Vizepräsidentin Cornelia Seibeld:

Frau Kollegin! Gestatten Sie eine Zwischenfrage des Abgeordneten Wild?

Katalin Gennburg (LINKE):

Bitte nicht, auf gar keinen Fall! – Weil mich die Hotelisierung so sehr bewegt, habe ich also noch einmal beim Senat nachgefragt und in der Antwort auf meine schriftlichen Anfrage, die aktuell vorliegt, wird mitgeteilt, dass Trockland bereits am Checkpoint Charlie und in unmittelbarer Nachbarschaft Service-Apartments als Wohnen auf Zeit betreibt und vermietet und damit Wohnungen zu deutlich überhöhten Mieten. Es gibt also dieses Service-Wohnen, das nicht unter das Zweckentfremdungsverbot fällt, das lediglich die tage- und wochenweise Vermietung unter Genehmigungsvorbehalt stellt. Außerdem befindet sich in der Zimmerstraße bereits ein Apart-Hotel von Trockland und ein weiteres Hotel. – Es ist also sinnvoll, dass wir diese Monostruktur beenden.

In der Plenardebatte am 18. Oktober 2018  sagte ich: Ein Hard Rock Hotel auf dem Todesstreifen mit Saufen und Party im Keller und nebenan ein Museum zum Gedenken an den Kalten Krieg mit einer Mietdauer von 20 Jahren ist für uns kein Angebot. – Ich bin sehr froh, dass wir uns mit dieser Forderung jetzt auch im B-Plan wiederfinden und diese Gemeinwohlorientierung verankern können.

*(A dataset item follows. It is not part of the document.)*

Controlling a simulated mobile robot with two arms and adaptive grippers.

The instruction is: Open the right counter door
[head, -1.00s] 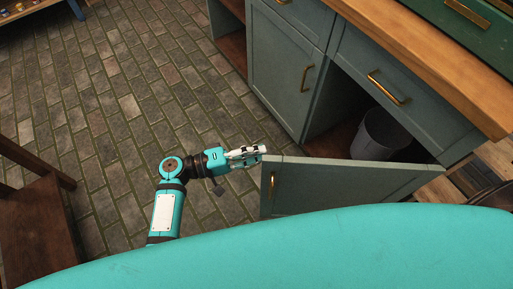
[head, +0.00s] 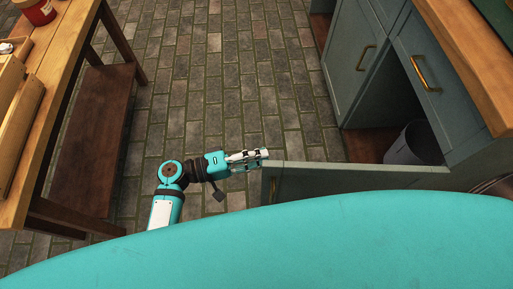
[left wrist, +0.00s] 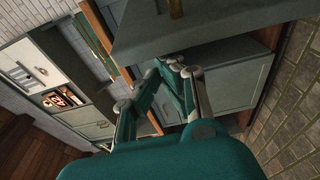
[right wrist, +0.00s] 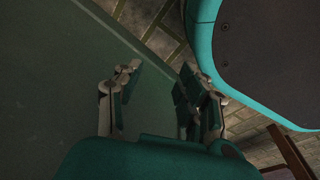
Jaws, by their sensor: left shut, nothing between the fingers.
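The right counter door (head: 360,178) is a grey-green panel swung well out from the counter. Its brass handle (head: 272,190) shows near the free edge, and my turquoise body hides its lower part. The open compartment (head: 372,145) is dark, with a grey bin (head: 412,143) inside. My left gripper (head: 265,154) is shut and empty, with its tips at the door's free edge; I cannot tell whether they touch. The left wrist view shows its closed fingers (left wrist: 172,66) below a grey panel. My right gripper (right wrist: 156,84) is open and empty beside a green surface, outside the head view.
A closed left counter door (head: 350,55) and a drawer with a brass handle (head: 425,74) adjoin the opening. A wooden table (head: 62,65) with a low shelf (head: 95,130) stands at the left. The brick floor (head: 225,80) between is clear.

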Stadtbaugeschichte ist Gesellschaftsgeschichte, und wir tun gut daran, dies zu respektieren und immer wieder die Zeitschichten freizulegen. – Zum Schluss will ich noch auf das, was Herr Evers gesagt hat, eingehen: Heute beschließen wir den B-Plan, und der kann was, richtig. Damit ist allerdings das Vorkaufsrecht, geschätzter Herr Evers, nicht vom Tisch – nicht für Sie, nicht für mich, nicht für die Initiative. Aber darüber reden wir einfach später. Jetzt beschließen wir planerisch die öffentlichen Interessen am Checkpoint, und den Rest machen wir später. – Vielen Dank!